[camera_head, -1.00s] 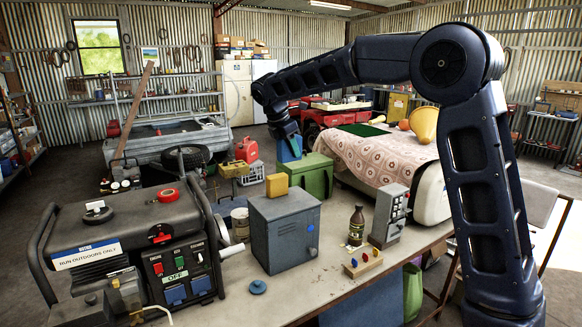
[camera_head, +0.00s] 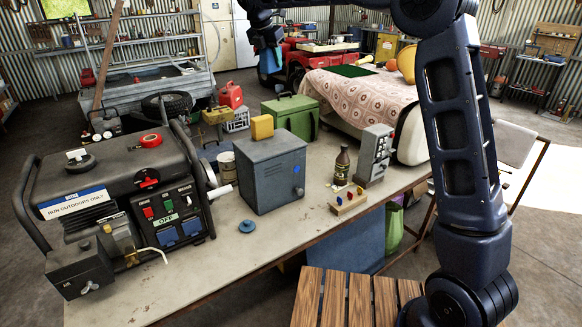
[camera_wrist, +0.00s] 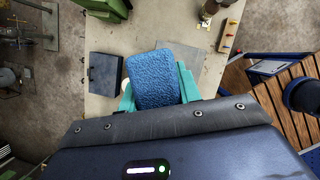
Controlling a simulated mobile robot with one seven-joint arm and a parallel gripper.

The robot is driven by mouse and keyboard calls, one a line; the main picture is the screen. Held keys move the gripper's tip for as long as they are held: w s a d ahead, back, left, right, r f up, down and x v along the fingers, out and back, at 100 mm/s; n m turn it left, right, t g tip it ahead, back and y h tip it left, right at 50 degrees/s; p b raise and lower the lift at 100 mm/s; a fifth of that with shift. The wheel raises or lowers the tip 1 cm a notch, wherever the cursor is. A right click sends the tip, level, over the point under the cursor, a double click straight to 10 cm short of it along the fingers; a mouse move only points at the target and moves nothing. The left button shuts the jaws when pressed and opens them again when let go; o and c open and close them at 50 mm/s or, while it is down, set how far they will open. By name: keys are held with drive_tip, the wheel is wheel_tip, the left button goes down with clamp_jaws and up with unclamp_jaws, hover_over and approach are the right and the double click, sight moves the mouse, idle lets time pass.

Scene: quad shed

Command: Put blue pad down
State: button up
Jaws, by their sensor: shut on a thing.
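The blue pad (camera_wrist: 152,78) is a rough-textured, rounded block held between the teal fingers of my gripper (camera_wrist: 158,92) in the wrist view. In the head view, my gripper (camera_head: 267,50) is high at the top centre, with the pad (camera_head: 269,64) showing as a small blue patch under it. The pad is in the air, apart from the workbench (camera_head: 215,255). In the wrist view, the pale bench top (camera_wrist: 165,22) lies below the pad. The pad's underside is hidden.
On the bench are a generator (camera_head: 120,205), a grey metal box (camera_head: 272,172) with a yellow block (camera_head: 262,127), a brown bottle (camera_head: 341,166), a switch box (camera_head: 374,153) and a peg block (camera_head: 348,200). A green box (camera_head: 291,116) stands behind. The bench's front middle is mostly bare.

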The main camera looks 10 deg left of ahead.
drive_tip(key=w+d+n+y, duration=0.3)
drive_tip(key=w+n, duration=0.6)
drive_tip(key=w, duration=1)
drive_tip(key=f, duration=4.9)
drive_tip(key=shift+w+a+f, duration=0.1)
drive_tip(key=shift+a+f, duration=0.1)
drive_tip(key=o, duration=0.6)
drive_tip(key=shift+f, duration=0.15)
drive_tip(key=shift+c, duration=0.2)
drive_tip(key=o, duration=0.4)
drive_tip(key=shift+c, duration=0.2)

--*--

> [WORK TO DO] Write out the lines from the start of the material to the line with "Controlling a simulated", inclusive and exactly. Skip the pictures.

> [COMPLETE RESPONSE]
[camera_head, -1.00s] 
[camera_head, +0.00s] 
[camera_wrist, +0.00s] 
Controlling a simulated mobile robot with one seven-joint arm and a parallel gripper.

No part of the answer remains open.